Децентрализация как механизм укрепления демократических основ государственной и общественной жизни занимает особое место в политике стран, осуществивших или осуществляющих переход от тоталитарных или авторитарных режимов к либерально-демократическим. Западноевропейский опыт говорит, однако, о том, что сама по себе демократическая система не может решить проблемы защиты национальных меньшинств или стимулирования развития отдельных, менее благополучных регионов. Для этого нужны особая политика государства, специальный подход к каждому «случаю» с его национальной или региональной спецификой. В то же время данный опыт показывает, что вполне возможно сочетание принципов либерализма, отстаивающего суверенность личности, ставящего права и свободы человека выше всего (в том числе и нации), и национально-государственной идеи, исходящей из приоритета государственных интересов всего политического сообщества (но уже не как этнического, а как территориального).

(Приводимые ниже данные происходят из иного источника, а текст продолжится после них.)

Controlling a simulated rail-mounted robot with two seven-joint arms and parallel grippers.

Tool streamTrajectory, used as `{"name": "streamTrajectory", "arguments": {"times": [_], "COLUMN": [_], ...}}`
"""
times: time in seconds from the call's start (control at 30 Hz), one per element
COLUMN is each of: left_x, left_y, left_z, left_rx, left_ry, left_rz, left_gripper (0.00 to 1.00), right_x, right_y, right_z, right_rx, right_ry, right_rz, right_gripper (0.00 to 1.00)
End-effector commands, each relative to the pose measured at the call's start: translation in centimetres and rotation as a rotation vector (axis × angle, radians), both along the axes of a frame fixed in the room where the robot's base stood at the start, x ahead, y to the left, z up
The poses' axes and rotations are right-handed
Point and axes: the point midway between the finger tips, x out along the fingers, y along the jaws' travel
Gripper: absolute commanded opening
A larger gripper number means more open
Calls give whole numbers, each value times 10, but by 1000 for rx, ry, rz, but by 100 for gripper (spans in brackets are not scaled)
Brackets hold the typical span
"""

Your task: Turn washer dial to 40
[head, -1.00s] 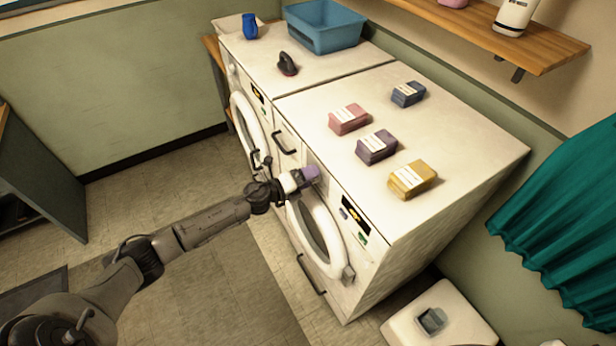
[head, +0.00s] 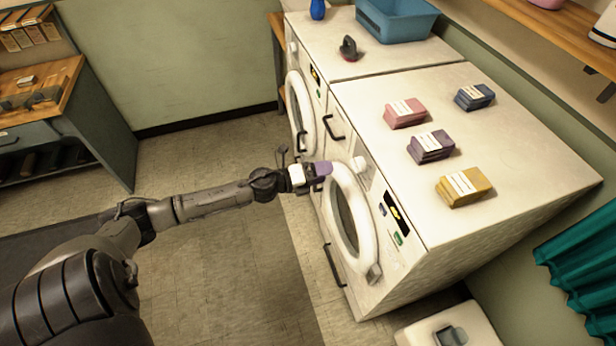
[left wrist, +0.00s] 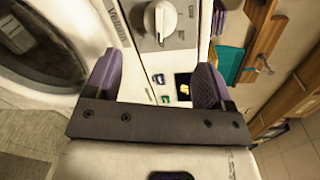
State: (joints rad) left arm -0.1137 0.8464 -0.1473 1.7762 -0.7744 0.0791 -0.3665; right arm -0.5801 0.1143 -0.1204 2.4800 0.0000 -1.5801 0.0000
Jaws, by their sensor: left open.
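The dial (head: 360,163) is a white round knob on the front panel of the nearer white machine (head: 400,255). In the left wrist view the dial (left wrist: 165,18) shows larger, with a ridged grip, beyond the fingertips. The number it points to cannot be read. My left gripper (head: 323,170) has purple fingers and is just left of the dial in the head view, in front of the machine and apart from the dial. In the left wrist view the left gripper (left wrist: 157,78) is open with nothing between its fingers. My right gripper is out of view.
The nearer machine's round door (head: 352,215) is below the gripper. Its dark display (head: 396,213) is right of the dial. A second machine (head: 312,95) stands beyond. Several coloured packs, such as the yellow one (head: 464,186), lie on top. The floor (head: 215,260) in front is clear.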

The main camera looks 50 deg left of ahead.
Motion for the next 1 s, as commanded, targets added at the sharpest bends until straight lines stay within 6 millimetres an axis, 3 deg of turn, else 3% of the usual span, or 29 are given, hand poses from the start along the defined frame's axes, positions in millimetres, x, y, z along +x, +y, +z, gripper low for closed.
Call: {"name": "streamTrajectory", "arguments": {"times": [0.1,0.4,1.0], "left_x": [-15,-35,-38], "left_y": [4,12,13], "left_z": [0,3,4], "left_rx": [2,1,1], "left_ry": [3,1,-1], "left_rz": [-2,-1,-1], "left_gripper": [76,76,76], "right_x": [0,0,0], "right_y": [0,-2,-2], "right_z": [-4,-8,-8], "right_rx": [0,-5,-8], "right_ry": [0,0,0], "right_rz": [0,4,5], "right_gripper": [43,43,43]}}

Ключевым в подходе к национально-региональным проблемам является упор на выработку механизма их решения. Во многих случаях такой подход заложен в самих конституциях, где нет жесткого обозначения, закрепления прав, компетенций отдельных территорий, этнических общностей и т.д. Но зато в основных законах фиксирован четкий и гибкий механизм решения межнациональных конфликтов и противоречий, разделения власти между центром и регионами, продвижения по пути самоуправления. Наконец, все большая часть решений в национально-региональной области носит превентивный характер, – они разрабатываются и принимаются тогда, когда зарождающиеся новые противоречия еще не угрожают политической стабильности, гражданскому миру. Там же, где государство опаздывает с развязкой указанных вопросов (именно так обстоит ныне дело в некоторых странах с выработкой новых законов о гражданстве, политическом убежище, иностранной рабочей силе и т.д.), общество потрясают взрывы национализма, сепаратизма, шовинизма, расовой нетерпимости, принимающие во многом иррациональный характер.
Вряд ли надо доказывать, что перечисленные выше проблемы важны и значимы для политической жизни России и других стран СНГ.